New Yorkers’ insurance rates total an average of slightly more than $4,000 annually, nearly $1,500 above the national average. Car insurance rates are driven up by a combination of fraud, litigation, legal loopholes and enforcement gaps. Staged crashes and associated insurance fraud inflate premiums up to $300 a year, according to some estimates. New York’s broken insurance system is not just hurting those who rely on a car to get around, but local businesses that rely on trucking to make ends meet.

The FY27 enacted budget includes sweeping reforms designed to help drive down New York’s exorbitantly high auto insurance rates, addressing the root causes by targeting fraud and tackling runaway litigation. No other governor in a generation has taken on tort reform and walked away with a deal that will result in significant savings for New York consumers and businesses. The budget also includes provisions that enable prosecutors to seek criminal penalties against any individual responsible for organizing a staged accident, not just the particular individual behind the wheel.

The state of Florida’s Office of Insurance Regulation has issued an analysis demonstrating how its 2023 tort reform package has resulted in a 5.6% decrease in the average auto insurance rates across the majority of its market. For example, in 2025, Florida’s largest carrier returned nearly $1 billion in excess profits to 2.7 million policyholders. Florida’s analysis of its declining rates offers a stark contrast with New York’s experience in the same timeframe. Following the implementation of tort reform, Florida reversed its double-digit growth of auto insurance rates in 2023 into a 7.4% reduction in the average rates by 2025, showcasing savings for consumers.

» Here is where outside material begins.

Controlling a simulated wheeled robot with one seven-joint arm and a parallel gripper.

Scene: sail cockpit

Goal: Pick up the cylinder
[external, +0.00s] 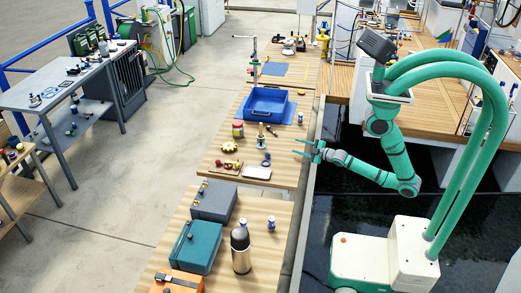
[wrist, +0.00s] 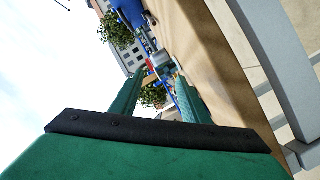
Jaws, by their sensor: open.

Limiting damages for individuals engaging in unlawful behavior at time of accident

Hochul’s measure caps damages for drivers engaging in criminal behavior at the time of the incident, to ensure drivers flouting the law – including uninsured motorists, drunk drivers, and drivers in the act of committing a felony – don’t walk away with a jackpot payday at the expense of everyone else.

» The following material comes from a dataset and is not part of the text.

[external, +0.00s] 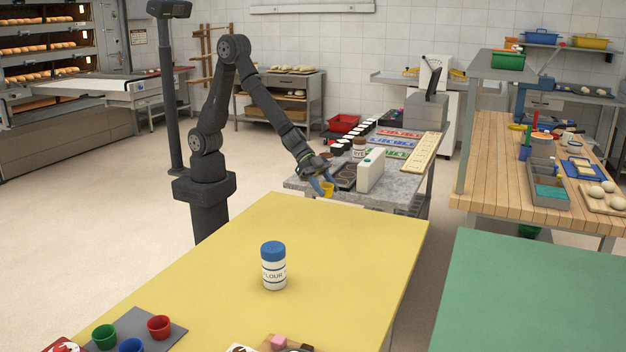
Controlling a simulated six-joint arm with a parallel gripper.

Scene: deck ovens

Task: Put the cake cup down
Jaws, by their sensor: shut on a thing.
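A small yellow cake cup (328,190) is at the end of my arm, by the front edge of the grey table. My gripper (322,185) is shut on it, with blue fingers beside it. The fingers hide part of the cup, and I cannot tell whether its bottom touches anything. More cups, green (104,336), red (159,327) and blue (131,346), are on a grey mat (153,344) at the front left of the yellow table (340,235).
A flour shaker (273,266) stands upright mid yellow table. On the grey table (405,199), a dark tray (345,176), a white carton (370,170) and a brown-lidded jar (359,148) crowd near my gripper. The yellow table's back right is clear.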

Tightening serious injury threshold

Improves statutory definitions to clarify what actually constitutes a “serious injury” so that damages for pain and suffering or emotional distress are reserved for those able to objectively demonstrate that they have suffered a serious injury.

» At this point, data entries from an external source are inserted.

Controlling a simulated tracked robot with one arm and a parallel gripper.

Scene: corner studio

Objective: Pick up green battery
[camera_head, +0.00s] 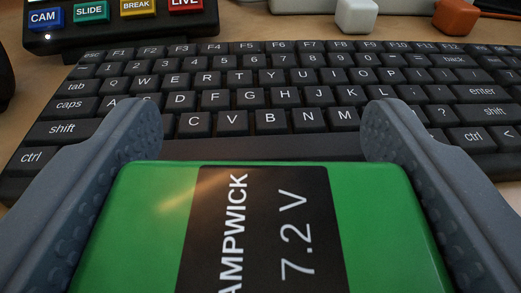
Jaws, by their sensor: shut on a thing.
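The green battery (155,215) fills the lower middle of the view. It has a black label reading "AMPWICK 7.2 V", and its near end is cut off by the frame edge. My gripper (262,135) has one grey padded finger on each side of the battery, and it is shut on it. The fingertips reach past the battery's far edge. The battery hides the near part of the keyboard; whether its underside touches anything cannot be seen.
A black keyboard (270,75) lies just beyond the battery on the wooden table (275,20). A control box with coloured buttons (130,32) stands at the back left. A white cube (356,15) and an orange cube (455,16) sit at the back right. A dark object shows at the left edge.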

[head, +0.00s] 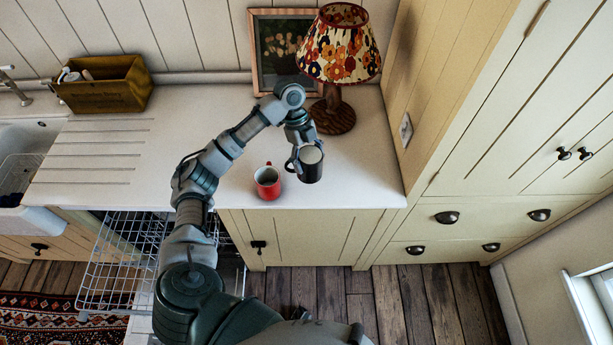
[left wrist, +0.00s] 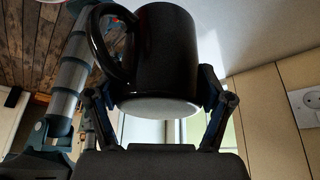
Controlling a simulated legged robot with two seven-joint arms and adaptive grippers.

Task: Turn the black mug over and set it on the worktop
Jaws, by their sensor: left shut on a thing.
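The black mug (head: 312,174) is at the right part of the worktop (head: 360,178), below the lamp in the head view. My left gripper (head: 304,154) comes down from above and is shut on it. The left wrist view shows the mug (left wrist: 165,55) between the two fingers (left wrist: 160,100), its handle to the left. Its pale, flat end faces up towards my gripper and looks like the base, so the mug appears upside down. My right gripper is not in view.
A red mug (head: 267,184) stands upright just left of the black mug. A flowered lamp (head: 338,62) and a framed picture (head: 283,48) stand behind. A tall cupboard (head: 465,95) bounds the right side. The worktop is clear left of my arm, up to a wooden box (head: 105,88).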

Limiting damages for individuals who are ‘mostly’ at fault in causing an accident

Ensures that if a driver is found to be mostly at fault for causing an accident, they cannot sue their victims for outsized payments for damages. This change will put New York in line with most other states.

Applying stringent oversight on insurance companies rates, preventing excess profits, returning savings to consumers

Puts consumers first by preventing insurance companies from exorbitantly raising rates by setting a legal threshold that prevents excess profits and returns savings to consumers. Additionally, the budget creates new regulatory safeguards to prevent insurance companies from raising rates without seeking express approval from the Department of Financial Services.

Ensuring fair rates for drivers

Protects consumers by prohibiting insurance companies from setting rates based on extraneous, personal factors like homeownership status, occupation, education level or ZIP code.